## [EXTRACTED ENTRIES]

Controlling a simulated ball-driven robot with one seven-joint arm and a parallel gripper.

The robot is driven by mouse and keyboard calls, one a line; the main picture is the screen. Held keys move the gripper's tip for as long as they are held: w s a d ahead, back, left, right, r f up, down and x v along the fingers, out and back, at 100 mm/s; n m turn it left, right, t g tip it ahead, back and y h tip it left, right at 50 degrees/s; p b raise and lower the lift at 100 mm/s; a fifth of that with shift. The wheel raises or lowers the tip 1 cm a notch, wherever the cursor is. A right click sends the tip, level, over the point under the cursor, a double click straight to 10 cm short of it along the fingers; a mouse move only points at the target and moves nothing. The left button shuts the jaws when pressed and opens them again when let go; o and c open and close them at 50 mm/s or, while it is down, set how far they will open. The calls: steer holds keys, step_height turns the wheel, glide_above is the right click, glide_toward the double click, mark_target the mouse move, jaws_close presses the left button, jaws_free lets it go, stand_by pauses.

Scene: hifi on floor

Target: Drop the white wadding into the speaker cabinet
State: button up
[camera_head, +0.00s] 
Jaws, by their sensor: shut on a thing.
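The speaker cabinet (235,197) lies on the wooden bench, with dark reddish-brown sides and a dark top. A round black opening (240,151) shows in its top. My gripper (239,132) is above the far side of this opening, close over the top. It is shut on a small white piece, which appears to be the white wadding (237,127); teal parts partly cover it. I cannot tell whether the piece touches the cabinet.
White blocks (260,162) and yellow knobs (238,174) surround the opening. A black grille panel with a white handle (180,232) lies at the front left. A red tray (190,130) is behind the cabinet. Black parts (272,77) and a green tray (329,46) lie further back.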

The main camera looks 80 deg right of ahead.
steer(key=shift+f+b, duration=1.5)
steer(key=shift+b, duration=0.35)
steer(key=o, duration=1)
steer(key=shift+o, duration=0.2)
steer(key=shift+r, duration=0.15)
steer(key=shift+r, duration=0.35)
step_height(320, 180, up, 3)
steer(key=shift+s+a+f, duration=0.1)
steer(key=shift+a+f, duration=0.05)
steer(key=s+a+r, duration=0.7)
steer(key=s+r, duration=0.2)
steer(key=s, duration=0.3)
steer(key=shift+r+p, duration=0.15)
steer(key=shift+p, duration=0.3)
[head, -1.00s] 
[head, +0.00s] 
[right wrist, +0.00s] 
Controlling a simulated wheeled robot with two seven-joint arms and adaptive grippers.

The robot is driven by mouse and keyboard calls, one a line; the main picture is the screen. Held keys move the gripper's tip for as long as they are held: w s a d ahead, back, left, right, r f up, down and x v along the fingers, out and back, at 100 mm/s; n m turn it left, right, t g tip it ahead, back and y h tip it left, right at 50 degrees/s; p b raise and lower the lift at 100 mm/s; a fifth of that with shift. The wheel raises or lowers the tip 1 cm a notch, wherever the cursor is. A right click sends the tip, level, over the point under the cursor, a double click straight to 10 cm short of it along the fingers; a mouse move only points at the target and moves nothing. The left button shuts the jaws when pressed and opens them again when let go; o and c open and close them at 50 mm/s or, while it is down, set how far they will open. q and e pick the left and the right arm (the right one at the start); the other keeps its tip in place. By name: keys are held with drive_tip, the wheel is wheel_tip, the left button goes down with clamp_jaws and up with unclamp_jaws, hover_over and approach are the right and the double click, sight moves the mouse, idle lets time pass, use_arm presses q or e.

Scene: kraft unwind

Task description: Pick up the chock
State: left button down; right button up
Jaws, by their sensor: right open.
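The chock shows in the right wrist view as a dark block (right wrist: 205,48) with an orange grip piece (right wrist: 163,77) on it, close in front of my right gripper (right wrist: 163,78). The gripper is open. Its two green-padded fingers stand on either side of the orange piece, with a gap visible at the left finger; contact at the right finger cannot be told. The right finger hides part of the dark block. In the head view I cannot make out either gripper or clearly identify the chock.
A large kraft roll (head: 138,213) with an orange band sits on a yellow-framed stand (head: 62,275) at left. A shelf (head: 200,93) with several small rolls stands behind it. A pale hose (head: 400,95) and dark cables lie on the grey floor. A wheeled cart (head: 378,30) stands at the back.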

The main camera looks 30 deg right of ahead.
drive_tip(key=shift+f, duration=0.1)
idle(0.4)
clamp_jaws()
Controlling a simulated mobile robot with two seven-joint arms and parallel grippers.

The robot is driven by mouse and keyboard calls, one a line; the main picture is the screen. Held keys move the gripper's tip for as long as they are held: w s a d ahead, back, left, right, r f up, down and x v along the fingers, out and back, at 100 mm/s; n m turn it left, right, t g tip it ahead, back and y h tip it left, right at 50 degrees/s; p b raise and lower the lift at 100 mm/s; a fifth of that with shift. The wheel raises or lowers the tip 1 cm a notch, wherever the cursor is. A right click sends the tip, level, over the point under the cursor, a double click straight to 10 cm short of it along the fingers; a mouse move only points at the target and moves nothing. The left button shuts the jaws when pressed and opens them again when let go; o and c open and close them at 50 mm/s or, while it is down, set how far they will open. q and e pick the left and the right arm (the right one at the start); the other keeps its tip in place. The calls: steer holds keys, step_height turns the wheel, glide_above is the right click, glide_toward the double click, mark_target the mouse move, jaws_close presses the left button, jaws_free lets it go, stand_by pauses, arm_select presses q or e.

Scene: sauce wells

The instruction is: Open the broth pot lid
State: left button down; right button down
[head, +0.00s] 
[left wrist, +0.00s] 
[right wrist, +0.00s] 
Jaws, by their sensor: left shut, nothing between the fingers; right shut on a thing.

## [CHALLENGE]
Check every line of the data above for the string "parallel", and copy those that have it.

## [TASK SOLUTION]
Controlling a simulated ball-driven robot with one seven-joint arm and a parallel gripper.
Controlling a simulated mobile robot with two seven-joint arms and parallel grippers.

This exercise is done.